We are constantly having experiences of exile and loss; we are also constantly being led out of exile and loss into the promised land where we can live every moment aware of the presence of God. It may feel like a hamster wheel of exile and return, exile and return but there is forward movement. And in that is our hope.
Jesus disrupts business as usual. Jesus creates disturbance. Every time we experience an epiphany in our lives, Jerusalem becomes frightened and starts to fight back, trying to kill every sign of new life. But Jesus always wins. We are the people of the resurrection, we are the ones who know that God’s life never dies – the remnant of the people will return with yes, weeping, but also with joy.
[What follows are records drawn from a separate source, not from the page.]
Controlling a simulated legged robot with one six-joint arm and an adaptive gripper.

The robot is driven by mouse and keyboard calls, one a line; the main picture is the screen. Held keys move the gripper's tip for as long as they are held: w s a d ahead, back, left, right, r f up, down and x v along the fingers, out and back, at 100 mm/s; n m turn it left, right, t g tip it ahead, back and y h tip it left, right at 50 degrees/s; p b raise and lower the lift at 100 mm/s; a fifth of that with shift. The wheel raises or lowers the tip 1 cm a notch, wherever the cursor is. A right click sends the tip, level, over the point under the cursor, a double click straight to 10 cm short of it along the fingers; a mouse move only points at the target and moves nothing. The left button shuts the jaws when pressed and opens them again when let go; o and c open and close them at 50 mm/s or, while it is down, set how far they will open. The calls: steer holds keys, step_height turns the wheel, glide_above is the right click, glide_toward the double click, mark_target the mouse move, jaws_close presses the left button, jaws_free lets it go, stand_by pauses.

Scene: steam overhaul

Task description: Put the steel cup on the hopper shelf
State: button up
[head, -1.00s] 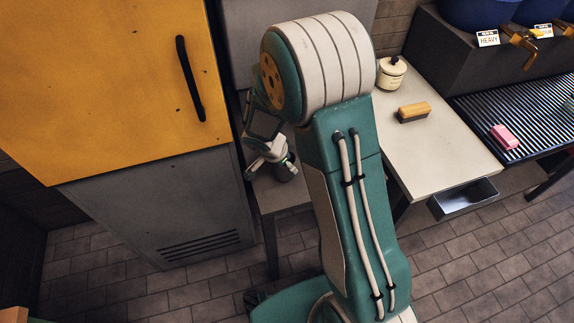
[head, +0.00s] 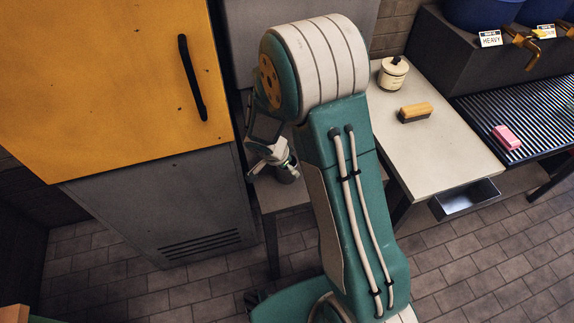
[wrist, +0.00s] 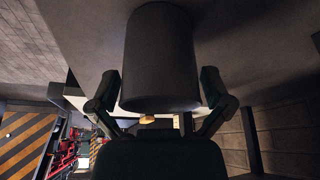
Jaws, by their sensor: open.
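The steel cup (head: 287,174) looks dark grey and stands on a low grey stand (head: 283,198) beside the cabinet. My gripper (head: 272,165) is at the cup and hides part of it in the head view. In the wrist view the cup (wrist: 160,55) fills the upper middle as a dark cylinder. My open gripper (wrist: 160,100) has one finger on either side of it, with the left finger close to its wall; I cannot tell if it touches. No shelf is marked as the hopper shelf; a dark ledge (head: 425,50) carries blue vessels at upper right.
A tall yellow and grey cabinet (head: 110,90) stands close on the left. A pale table (head: 430,160) on the right holds a lidded jar (head: 392,74) and a brush (head: 415,113). A slatted rack (head: 535,115) holds a pink block (head: 506,138). A metal tray (head: 465,198) hangs below the table's edge.

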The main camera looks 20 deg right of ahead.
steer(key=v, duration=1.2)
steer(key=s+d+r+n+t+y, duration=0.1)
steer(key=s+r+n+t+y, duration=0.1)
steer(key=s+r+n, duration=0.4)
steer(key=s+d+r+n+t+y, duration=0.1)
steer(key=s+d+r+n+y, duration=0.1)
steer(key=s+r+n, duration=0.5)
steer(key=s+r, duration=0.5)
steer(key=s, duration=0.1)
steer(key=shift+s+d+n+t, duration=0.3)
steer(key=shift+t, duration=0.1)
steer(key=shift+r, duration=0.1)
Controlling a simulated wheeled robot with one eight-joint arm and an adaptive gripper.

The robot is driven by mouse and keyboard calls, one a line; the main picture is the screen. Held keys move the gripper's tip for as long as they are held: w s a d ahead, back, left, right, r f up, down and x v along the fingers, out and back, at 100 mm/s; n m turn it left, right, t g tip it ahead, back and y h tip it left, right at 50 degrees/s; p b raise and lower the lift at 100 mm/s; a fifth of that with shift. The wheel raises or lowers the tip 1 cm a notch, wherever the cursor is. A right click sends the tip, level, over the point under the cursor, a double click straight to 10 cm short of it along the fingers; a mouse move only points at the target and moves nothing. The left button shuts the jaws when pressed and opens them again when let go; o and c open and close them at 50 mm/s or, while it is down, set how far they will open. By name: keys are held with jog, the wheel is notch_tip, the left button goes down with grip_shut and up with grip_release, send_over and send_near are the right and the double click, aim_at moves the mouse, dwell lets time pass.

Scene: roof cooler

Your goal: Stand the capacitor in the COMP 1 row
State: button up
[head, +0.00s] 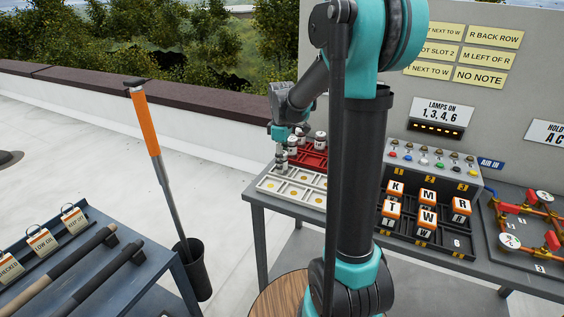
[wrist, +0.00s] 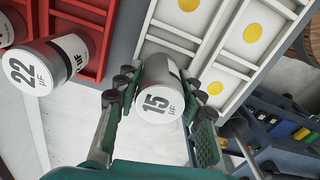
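The capacitor (wrist: 158,92) is a silver cylinder with a white top marked 15 µF in the wrist view. My gripper (wrist: 159,88) has one finger on each side of it and appears closed on its body, though the contact is partly hidden. The capacitor is over the edge of the white tray (wrist: 228,83), whose compartments have yellow dots. Its lower end is hidden, so I cannot tell whether it touches the tray. In the head view my gripper (head: 284,152) is at the far left part of the white tray (head: 265,186). No COMP 1 label is readable.
A red tray (head: 316,160) adjoins the white tray and holds a capacitor marked 22 (wrist: 50,65). To the right are a switch box (head: 435,160), a rack of lettered blocks (head: 427,216) and red-valved piping (head: 525,225). A low wall (head: 180,103) runs behind.

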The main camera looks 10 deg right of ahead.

And as the people who know exile and also return, who follow the Christ who disrupts Jerusalem, we get to fight oppression with courage knowing that life always conquers, love always wins.
You don’t need me to remind you that those of us sitting here are privileged. Yes, we can identify with the shepherds, but we are also the well-educated, the astronomers and astrologers. We are the people of Jerusalem whose lives are disrupted by the Christ child rising within us and among us as the new light.
We don’t want disruption, we want everything to stay comfortably predictable. But our God is a God who breaks into business as usual, our God is a God who brings both discomfort and peace. The trick is to live with both; to find the peace of God’s unconditional love in the disruption of our lives, because it is the Christ who brings peace and the Christ who brings disruption.